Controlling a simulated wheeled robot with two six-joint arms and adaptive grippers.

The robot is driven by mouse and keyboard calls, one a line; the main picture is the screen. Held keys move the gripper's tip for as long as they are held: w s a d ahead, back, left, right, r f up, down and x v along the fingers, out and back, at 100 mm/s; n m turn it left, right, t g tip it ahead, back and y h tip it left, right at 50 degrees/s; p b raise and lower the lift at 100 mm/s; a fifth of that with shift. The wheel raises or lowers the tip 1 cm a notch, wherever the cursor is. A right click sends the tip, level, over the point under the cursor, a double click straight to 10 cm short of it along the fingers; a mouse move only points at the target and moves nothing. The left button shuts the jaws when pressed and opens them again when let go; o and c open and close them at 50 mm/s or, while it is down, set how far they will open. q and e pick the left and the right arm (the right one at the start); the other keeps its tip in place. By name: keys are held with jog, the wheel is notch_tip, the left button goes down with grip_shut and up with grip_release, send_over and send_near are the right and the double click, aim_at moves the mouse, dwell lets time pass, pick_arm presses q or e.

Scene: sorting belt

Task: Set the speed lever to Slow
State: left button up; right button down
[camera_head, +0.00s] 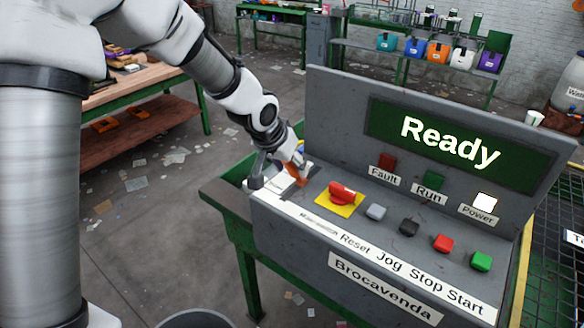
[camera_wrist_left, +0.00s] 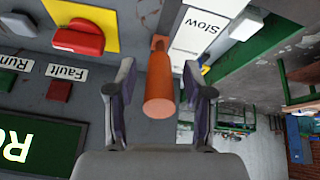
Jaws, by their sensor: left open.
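The speed lever has an orange cylindrical handle (camera_wrist_left: 160,85). In the head view part of its orange (camera_head: 300,182) shows at the left end of the grey control panel (camera_head: 290,200), partly hidden by my left gripper (camera_head: 277,176). In the left wrist view my left gripper (camera_wrist_left: 158,78) is open, with one finger on each side of the handle and gaps showing between. A white label reading Slow (camera_wrist_left: 200,32) lies beside the lever, to its right in that view. The other lever markings are hidden or unreadable. My right gripper is not in view.
A red knob on a yellow plate (camera_head: 352,208) sits close to the lever. Grey, black, red and green (camera_head: 481,261) buttons follow along the panel. The screen reads Ready (camera_head: 450,142), and the Power lamp (camera_head: 485,202) is lit white. Shelves with coloured bins (camera_head: 412,48) stand behind.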

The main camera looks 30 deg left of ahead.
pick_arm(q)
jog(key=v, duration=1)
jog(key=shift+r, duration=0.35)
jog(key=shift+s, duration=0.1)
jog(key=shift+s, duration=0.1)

────────────────────

Goal: Scan the data above; copy every line where "down" appears.

Exercise response:
The robot is driven by mouse and keyboard calls, one a line; the main picture is the screen. Held keys move the gripper's tip for as long as they are held: w s a d ahead, back, left, right, r f up, down and x v along the fingers, out and back, at 100 mm/s; n m turn it left, right, t g tip it ahead, back and y h tip it left, right at 50 degrees/s; p b raise and lower the lift at 100 mm/s; a fifth of that with shift. The wheel raises or lowers the tip 1 cm a notch, wherever the cursor is. A right click sends the tip, level, over the point under the cursor, a double click straight to 10 cm short of it along the fingers; a mouse move only points at the target and moves nothing. The left button shuts the jaws when pressed and opens them again when let go; o and c open and close them at 50 mm/s or, while it is down, set how far they will open. q and e pick the left and the right arm (the right one at the start); the other keeps its tip in place. By name: keys are held with jog, the wheel is notch_tip, the left button goes down with grip_shut and up with grip_release, send_over and send_near are the right and the double click, aim_at moves the mouse, dwell lets time pass, pick_arm presses q or e.
State: left button up; right button down

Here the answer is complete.